Back to school: Student housing

More institutional investors are buying stakes in student housing.

In June, Chapel View Apartments, a 224-unit garden-style apartment complex less than three miles from the University of North Carolina Chapel Hill and home to hundreds of students, was sold for $15.3 million. The buyer was not one of the usual suspects -- a private investor, for instance, or a local developer. Instead, it was a real estate investment trust: Newtown Square, Pennsylvaniabased GMH Communities Trust, which went public in October.

GMH is one of a growing number of institutional investors that are buying stakes in student housing as swelling college enrollments make this market more attractive. For investment purposes, student housing applies to off-campus construction built specifically for students and standard apartment complexes that are near schools and cater to students.

GMH made no fewer than 16 student-housing acquisitions, valued at $333 million, in the first half of 2005. “We estimate the student-housing market to be worth about $159 billion, and right now only about 3 percent of that is owned by national players or major operators,” says GMH chief financial officer Bradley Harris. “Our plan is to consolidate a decent portion of this industry.”

Student housing sells at a yield premium to conventional apartments because, until recently, it wasn’t considered an institutional asset class. What’s more, it usually generates higher per-square-foot rents than regular apartments.

Ryan Reid, the Dallas-based national director of CB Richard Ellis’s student-housing group, estimates that the cap rate (the annual income divided by the purchase price) for student housing averages 6.5 percent. Although that’s down from 7 percent at the start of the year -- reflecting the intense buying interest -- it is still 50 to 100 basis points higher than for conventional apartments. “As the sector becomes better known, you may see the difference between multifamily and student housing compress further versus the spread you see now,” warns William Bayless, chief executive officer of Austin, Texasbased American Campus Communities, the first REIT focused on student housing to go public.
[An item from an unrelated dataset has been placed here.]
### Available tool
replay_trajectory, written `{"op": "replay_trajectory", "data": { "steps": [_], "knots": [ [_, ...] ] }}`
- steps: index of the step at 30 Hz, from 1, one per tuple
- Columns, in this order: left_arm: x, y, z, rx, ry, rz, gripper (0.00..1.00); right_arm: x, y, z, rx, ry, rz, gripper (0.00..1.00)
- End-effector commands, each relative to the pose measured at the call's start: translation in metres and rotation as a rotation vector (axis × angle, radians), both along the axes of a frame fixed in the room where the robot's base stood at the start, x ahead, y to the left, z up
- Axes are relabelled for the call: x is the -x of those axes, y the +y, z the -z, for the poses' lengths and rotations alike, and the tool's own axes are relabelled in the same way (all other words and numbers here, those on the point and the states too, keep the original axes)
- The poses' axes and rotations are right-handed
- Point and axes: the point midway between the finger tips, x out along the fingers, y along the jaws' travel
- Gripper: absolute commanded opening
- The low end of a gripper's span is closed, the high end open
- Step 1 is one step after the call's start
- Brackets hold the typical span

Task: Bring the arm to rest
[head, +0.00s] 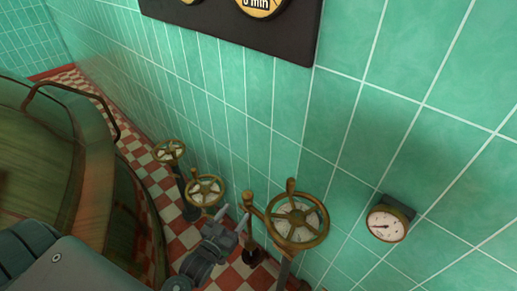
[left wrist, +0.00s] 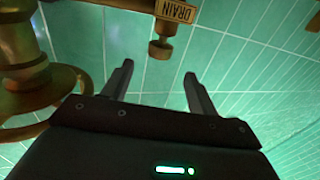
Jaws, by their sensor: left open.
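My left gripper (head: 234,216) is open and empty, low beside the tiled wall in the head view. Its two dark fingers, apart with nothing between them, also show in the left wrist view (left wrist: 158,72). In the head view the nearest brass handwheel (head: 297,220) is just right of the fingers, and a smaller handwheel (head: 206,190) is just beyond them. Whether the fingers touch either wheel I cannot tell. In the left wrist view a brass handwheel (left wrist: 25,80) stands left of the fingers. My right gripper is out of view.
A large copper kettle (head: 95,190) fills the left side. A gauge (head: 386,225) sits on the right wall, a dark board (head: 235,28) above. A DRAIN plate (left wrist: 177,11) shows beyond the fingers.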

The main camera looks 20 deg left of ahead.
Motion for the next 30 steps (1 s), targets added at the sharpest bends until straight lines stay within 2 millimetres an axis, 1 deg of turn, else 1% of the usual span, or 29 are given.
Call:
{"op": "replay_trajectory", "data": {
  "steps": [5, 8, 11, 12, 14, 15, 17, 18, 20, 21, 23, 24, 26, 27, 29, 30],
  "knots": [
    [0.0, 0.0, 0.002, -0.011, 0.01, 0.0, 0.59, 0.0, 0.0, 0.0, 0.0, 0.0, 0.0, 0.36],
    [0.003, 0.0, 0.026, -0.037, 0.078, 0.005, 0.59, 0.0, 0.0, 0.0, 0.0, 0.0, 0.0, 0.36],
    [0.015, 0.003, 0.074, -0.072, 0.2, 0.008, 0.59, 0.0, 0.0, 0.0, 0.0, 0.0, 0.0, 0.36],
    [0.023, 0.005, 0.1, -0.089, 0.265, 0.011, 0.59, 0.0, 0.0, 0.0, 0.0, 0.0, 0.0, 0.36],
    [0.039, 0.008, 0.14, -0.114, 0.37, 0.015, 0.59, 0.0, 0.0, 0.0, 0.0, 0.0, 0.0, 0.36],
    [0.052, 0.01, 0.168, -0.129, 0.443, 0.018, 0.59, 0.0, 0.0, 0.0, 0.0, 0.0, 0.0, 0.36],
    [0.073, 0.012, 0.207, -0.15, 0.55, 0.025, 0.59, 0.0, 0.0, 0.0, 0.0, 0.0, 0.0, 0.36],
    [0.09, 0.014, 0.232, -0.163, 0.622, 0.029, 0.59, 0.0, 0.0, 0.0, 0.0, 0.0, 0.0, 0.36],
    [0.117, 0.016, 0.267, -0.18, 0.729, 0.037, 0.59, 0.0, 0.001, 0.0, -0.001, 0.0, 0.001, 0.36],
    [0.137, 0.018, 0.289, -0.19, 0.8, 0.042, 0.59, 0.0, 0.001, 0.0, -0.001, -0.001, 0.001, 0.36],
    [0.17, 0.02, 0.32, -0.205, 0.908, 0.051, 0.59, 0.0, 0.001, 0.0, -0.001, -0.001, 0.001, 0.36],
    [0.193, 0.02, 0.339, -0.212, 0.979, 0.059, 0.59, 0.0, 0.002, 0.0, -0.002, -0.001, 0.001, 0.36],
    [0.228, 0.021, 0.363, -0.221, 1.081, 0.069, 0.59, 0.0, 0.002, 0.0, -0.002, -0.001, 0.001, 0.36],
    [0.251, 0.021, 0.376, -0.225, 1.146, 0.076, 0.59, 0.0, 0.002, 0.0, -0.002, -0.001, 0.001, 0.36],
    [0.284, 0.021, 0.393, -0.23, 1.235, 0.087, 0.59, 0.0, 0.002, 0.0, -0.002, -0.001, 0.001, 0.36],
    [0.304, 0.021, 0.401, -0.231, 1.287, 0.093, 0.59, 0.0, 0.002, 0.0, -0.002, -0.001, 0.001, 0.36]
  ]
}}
But for now the sector is sizzling. Los Angelesbased CBRE estimates that total sales approached $1 billion in the first quarter of 2005 alone, versus $1.1 billion for all of last year and just $300 million for 2003.

Sponsored

Along with GMH, two other REITs focusing on the sector have gone public in the past year: American Campus Communities and Memphis, Tennesseebased Education Realty Trust. The three raised a combined $935 million.

Demand for student housing -- by students, anyway -- can only grow. The Department of Education reports that enrollment at degree-granting institutions increased 17 percent between 1988 and 2000 and projects that it will rise 19 percent between 2000 and 2013. This would mean that in the next decade 18.2 million students will need a place to stash their laptops and dirty socks.

Of course, the student-housing market has some special characteristics. For one thing, old renters leave and new ones arrive during a short window, which makes managing these properties a particular challenge.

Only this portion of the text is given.